— BEGIN RECORDS PROVIDED —

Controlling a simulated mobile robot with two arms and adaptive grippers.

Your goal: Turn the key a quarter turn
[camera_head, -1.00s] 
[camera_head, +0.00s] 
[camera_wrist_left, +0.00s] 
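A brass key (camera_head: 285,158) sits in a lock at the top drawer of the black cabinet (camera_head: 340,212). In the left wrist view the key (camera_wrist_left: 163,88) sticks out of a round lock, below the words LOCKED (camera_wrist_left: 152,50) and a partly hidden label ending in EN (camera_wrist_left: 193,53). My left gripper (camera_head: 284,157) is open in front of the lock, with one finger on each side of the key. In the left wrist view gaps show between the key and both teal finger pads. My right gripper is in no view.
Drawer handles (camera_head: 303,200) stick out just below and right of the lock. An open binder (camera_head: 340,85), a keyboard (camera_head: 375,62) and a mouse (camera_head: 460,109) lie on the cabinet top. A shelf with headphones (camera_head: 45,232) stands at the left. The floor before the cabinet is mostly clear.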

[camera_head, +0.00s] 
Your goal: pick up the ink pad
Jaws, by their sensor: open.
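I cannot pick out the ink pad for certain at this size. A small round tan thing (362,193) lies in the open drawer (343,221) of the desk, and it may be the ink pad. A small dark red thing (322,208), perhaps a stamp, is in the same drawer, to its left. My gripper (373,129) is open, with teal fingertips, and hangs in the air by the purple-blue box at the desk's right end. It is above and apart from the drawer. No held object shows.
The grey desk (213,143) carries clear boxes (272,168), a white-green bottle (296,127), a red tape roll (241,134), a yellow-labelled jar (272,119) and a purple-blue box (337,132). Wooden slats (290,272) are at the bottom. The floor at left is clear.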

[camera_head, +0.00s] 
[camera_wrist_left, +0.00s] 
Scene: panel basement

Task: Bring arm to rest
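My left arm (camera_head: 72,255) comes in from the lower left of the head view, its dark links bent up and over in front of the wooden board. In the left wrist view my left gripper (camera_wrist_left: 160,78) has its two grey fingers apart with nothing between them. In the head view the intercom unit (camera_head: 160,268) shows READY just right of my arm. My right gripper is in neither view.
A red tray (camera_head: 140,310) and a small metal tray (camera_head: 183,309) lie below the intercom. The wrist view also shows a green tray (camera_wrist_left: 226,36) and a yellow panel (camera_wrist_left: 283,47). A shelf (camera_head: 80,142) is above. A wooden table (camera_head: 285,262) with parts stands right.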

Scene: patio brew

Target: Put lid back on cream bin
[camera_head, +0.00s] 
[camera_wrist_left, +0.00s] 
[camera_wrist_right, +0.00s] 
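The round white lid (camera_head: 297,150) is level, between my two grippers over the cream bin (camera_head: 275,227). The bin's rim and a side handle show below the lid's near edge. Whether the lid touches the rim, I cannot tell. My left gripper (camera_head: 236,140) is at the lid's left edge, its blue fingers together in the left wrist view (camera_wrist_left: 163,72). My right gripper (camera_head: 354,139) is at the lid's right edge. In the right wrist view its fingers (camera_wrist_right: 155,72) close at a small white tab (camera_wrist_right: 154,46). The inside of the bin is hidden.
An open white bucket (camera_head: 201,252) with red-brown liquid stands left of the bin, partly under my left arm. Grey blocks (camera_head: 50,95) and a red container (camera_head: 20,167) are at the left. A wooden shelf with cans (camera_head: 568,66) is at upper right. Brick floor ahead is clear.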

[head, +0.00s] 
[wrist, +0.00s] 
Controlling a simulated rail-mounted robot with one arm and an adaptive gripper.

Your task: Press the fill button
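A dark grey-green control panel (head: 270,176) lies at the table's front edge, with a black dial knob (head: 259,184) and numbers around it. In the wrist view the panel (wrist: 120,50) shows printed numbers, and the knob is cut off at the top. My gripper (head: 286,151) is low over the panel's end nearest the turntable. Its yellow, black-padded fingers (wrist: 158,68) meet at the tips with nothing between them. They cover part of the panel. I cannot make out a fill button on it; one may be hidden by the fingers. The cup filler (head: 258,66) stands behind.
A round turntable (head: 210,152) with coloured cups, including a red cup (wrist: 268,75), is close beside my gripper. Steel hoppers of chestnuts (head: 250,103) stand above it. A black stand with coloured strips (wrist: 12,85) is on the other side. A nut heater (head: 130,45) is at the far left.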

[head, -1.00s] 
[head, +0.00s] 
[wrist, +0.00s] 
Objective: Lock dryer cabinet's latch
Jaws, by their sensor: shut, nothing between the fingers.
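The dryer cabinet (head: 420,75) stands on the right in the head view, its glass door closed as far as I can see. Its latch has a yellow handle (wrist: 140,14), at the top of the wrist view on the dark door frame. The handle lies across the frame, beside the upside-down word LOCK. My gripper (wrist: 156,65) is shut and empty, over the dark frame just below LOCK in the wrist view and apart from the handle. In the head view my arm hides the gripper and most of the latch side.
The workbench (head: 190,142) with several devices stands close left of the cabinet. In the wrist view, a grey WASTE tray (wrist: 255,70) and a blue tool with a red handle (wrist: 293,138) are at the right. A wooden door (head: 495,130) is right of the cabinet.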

— END RECORDS PROVIDED —

**CHALLENGE:** Starting at the first line of the data above, please restate word for word every line up to and including the one that holds "Scene: panel basement", and add nothing else.

**ANSWER FOR THE TASK:**
Controlling a simulated mobile robot with two arms and adaptive grippers.

Your goal: Turn the key a quarter turn
[camera_head, -1.00s] 
[camera_head, +0.00s] 
[camera_wrist_left, +0.00s] 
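A brass key (camera_head: 285,158) sits in a lock at the top drawer of the black cabinet (camera_head: 340,212). In the left wrist view the key (camera_wrist_left: 163,88) sticks out of a round lock, below the words LOCKED (camera_wrist_left: 152,50) and a partly hidden label ending in EN (camera_wrist_left: 193,53). My left gripper (camera_head: 284,157) is open in front of the lock, with one finger on each side of the key. In the left wrist view gaps show between the key and both teal finger pads. My right gripper is in no view.
Drawer handles (camera_head: 303,200) stick out just below and right of the lock. An open binder (camera_head: 340,85), a keyboard (camera_head: 375,62) and a mouse (camera_head: 460,109) lie on the cabinet top. A shelf with headphones (camera_head: 45,232) stands at the left. The floor before the cabinet is mostly clear.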

[camera_head, +0.00s] 
Your goal: pick up the ink pad
Jaws, by their sensor: open.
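I cannot pick out the ink pad for certain at this size. A small round tan thing (362,193) lies in the open drawer (343,221) of the desk, and it may be the ink pad. A small dark red thing (322,208), perhaps a stamp, is in the same drawer, to its left. My gripper (373,129) is open, with teal fingertips, and hangs in the air by the purple-blue box at the desk's right end. It is above and apart from the drawer. No held object shows.
The grey desk (213,143) carries clear boxes (272,168), a white-green bottle (296,127), a red tape roll (241,134), a yellow-labelled jar (272,119) and a purple-blue box (337,132). Wooden slats (290,272) are at the bottom. The floor at left is clear.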

[camera_head, +0.00s] 
[camera_wrist_left, +0.00s] 
Scene: panel basement

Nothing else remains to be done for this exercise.